To participate in this outdoor ritual, every Web surfer must first gain entry through Empresa de Telecomunicaciones de Cuba S.A., ever-present as the alphabet soup of ETECSA, the gatekeeper that holds the keys to the country’s Internet access. Only 4.1 percent of Cuban households have Internet access at home. To find the organization’s offces, prospective users stumble upon clusters of people assuming the position — lining the fences outside hotels, resting on outdoor staircases of office buildings, or gathering at any domain reserved in American society for our now-banished smokers. They rush off hasty inquiries to souls kind enough to spare precious seconds to give directions. The information leads back to a motley line outside the nearest office. People stumble from the sidewalk to the back of it, and they wait.

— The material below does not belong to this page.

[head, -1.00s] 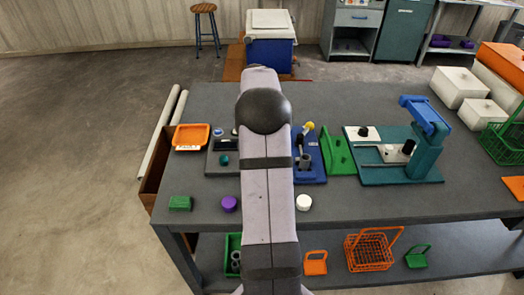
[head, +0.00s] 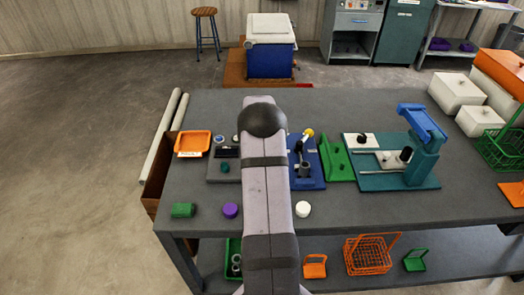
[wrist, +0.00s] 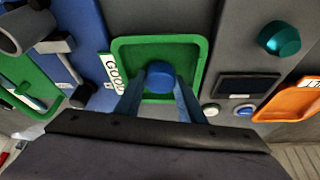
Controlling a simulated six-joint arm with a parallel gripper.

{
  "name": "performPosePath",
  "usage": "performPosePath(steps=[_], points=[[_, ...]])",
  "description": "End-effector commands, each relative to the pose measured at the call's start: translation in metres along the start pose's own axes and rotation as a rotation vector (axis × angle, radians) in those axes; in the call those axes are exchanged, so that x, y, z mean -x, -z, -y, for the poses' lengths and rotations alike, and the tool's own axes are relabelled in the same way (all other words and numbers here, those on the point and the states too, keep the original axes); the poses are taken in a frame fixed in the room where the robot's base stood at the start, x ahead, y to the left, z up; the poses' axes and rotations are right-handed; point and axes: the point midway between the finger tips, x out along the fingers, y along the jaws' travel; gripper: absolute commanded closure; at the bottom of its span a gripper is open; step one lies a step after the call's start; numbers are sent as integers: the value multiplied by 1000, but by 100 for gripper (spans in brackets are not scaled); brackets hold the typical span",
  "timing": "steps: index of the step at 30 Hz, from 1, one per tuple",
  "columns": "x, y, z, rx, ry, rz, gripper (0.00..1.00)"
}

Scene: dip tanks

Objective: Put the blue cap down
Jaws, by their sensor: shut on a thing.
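The blue cap (wrist: 161,75) is between the fingertips of my gripper (wrist: 158,82) in the wrist view, and the gripper is shut on it. Below the cap is a shallow green tray (wrist: 120,47) with a white "GOOD" label (wrist: 112,72) at its left side. The cap is seen over the inside of the tray. I cannot tell whether it touches the tray floor. In the head view my arm hides the gripper, the cap and the green tray.
An orange tray (head: 192,144) lies left of a grey device with a teal knob (wrist: 280,38). A blue fixture (head: 310,178) stands right of my arm.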

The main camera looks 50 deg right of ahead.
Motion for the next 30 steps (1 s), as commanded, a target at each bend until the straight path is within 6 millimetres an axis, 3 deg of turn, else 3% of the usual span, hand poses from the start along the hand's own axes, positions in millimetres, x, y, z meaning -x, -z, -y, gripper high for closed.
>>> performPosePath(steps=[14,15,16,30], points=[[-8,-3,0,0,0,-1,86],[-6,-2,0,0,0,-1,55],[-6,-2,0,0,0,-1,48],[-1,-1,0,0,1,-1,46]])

Broken Spanglish is the official language of the queue. New entrants mumble to the person ahead, hoping they’ll confirm that this, indeed, is the place they’re looking for. A few people in line have passports out, so newbies follow suit. A tall man in a tracksuit and sunglasses weaves through the line, whispering black-market offers for the service ahead, but no one trusts him enough to bite. Eventually, the line snakes past the sharp architecture of communism, through the doors, and into pale fluorescence and linoleum. At the front, a grim clerk flatly asks for identification, types in a record, and slides cards with login information across the table for the equivalent of two bucks an hour.

“Look at the junkies,” one American says outside. “They always need their fix.” She’ll stroll back toward Wi-Fi plaza, eventually passing a row of the connected, who reflect their glow onto her path like faithful bridesmaids. Then, the woman passing judgment will take out her own device and her own scratch-off, and she’ll log on as well.